■ **YOUR GOAL**:
What is wanted is an exact restatement of the lines from the one with "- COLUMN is" through the one with "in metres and", both included, and of no other lines.

# START OF EXTRACTED RECORDS

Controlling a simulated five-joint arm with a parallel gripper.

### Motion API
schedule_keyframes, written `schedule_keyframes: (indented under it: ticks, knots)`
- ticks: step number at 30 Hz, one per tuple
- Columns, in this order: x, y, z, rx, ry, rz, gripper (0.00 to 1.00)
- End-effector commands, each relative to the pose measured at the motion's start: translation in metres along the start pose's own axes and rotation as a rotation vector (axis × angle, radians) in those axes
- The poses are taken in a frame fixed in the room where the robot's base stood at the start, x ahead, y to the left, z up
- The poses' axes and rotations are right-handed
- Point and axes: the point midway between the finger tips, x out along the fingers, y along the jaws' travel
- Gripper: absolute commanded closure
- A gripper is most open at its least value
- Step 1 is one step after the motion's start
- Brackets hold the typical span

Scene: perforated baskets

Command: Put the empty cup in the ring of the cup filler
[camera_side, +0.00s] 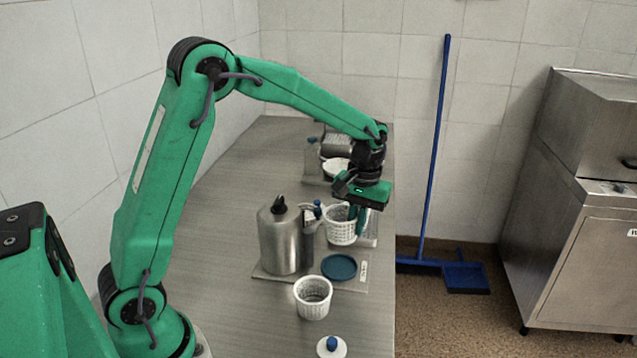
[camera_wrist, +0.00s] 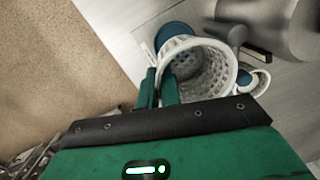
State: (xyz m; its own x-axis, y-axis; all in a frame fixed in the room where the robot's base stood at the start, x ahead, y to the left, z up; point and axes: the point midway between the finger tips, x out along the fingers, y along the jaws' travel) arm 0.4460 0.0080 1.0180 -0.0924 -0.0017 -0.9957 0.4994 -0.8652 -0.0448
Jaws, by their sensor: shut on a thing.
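A white perforated cup (camera_side: 338,229) is in my gripper (camera_side: 357,219), above the counter behind the blue disc. My green fingers are shut on its wall at the rim, one inside and one outside. In the wrist view, my gripper (camera_wrist: 160,88) pinches the left rim of the cup (camera_wrist: 214,75), whose inside looks empty. A steel canister (camera_side: 283,238) with a dark top knob stands on a plate to the left; it also shows in the wrist view (camera_wrist: 283,22). A round blue disc (camera_side: 339,267) lies on that plate; I cannot tell whether it is the ring.
A second white perforated cup (camera_side: 313,301) stands nearer on the steel counter (camera_side: 225,220). A white item with a blue knob (camera_side: 331,347) is at the front. Containers (camera_side: 335,165) stand farther back. The counter's right edge is close to the cup.

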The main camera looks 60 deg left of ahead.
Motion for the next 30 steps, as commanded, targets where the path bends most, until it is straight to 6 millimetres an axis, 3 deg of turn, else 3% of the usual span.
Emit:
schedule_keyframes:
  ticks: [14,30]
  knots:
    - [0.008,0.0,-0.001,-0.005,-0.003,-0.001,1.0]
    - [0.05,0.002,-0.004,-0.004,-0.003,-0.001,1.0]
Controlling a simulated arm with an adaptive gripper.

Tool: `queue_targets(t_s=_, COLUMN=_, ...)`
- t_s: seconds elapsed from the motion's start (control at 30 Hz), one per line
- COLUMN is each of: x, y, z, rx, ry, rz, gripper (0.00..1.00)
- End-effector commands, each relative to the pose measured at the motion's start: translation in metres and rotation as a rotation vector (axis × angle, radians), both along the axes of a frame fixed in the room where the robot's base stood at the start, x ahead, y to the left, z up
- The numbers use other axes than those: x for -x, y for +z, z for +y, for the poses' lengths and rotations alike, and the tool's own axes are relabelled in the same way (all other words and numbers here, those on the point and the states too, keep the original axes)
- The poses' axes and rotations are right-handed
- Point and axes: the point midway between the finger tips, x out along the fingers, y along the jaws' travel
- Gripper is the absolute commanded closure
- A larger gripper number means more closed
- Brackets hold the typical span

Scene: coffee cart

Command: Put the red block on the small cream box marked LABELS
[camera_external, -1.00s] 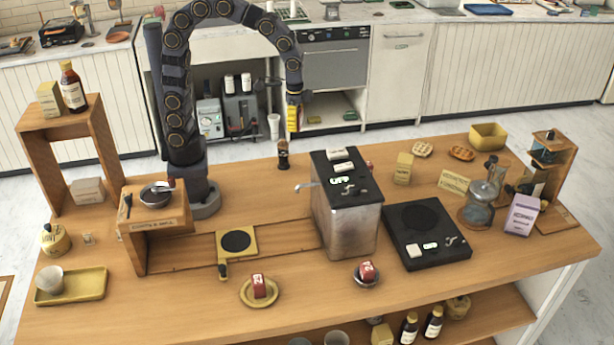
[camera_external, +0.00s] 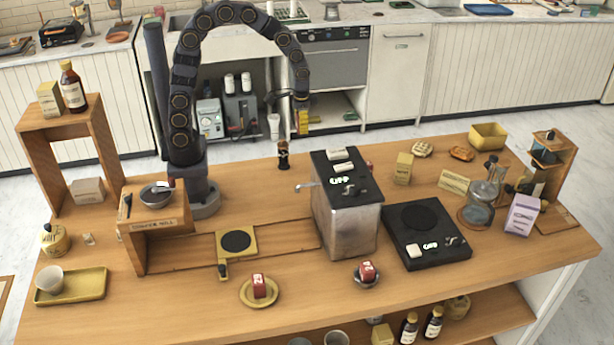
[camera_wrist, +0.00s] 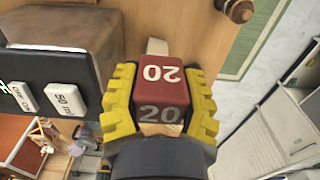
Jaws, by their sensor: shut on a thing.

# END OF EXTRACTED RECORDS

■ **TASK RESULT**:
- COLUMN is each of: x, y, z, rx, ry, rz, gripper (0.00..1.00)
- End-effector commands, each relative to the pose measured at the motion's start: translation in metres and rotation as a rotation vector (axis × angle, radians), both along the axes of a frame fixed in the room where the robot's base stood at the start, x ahead, y to the left, z up

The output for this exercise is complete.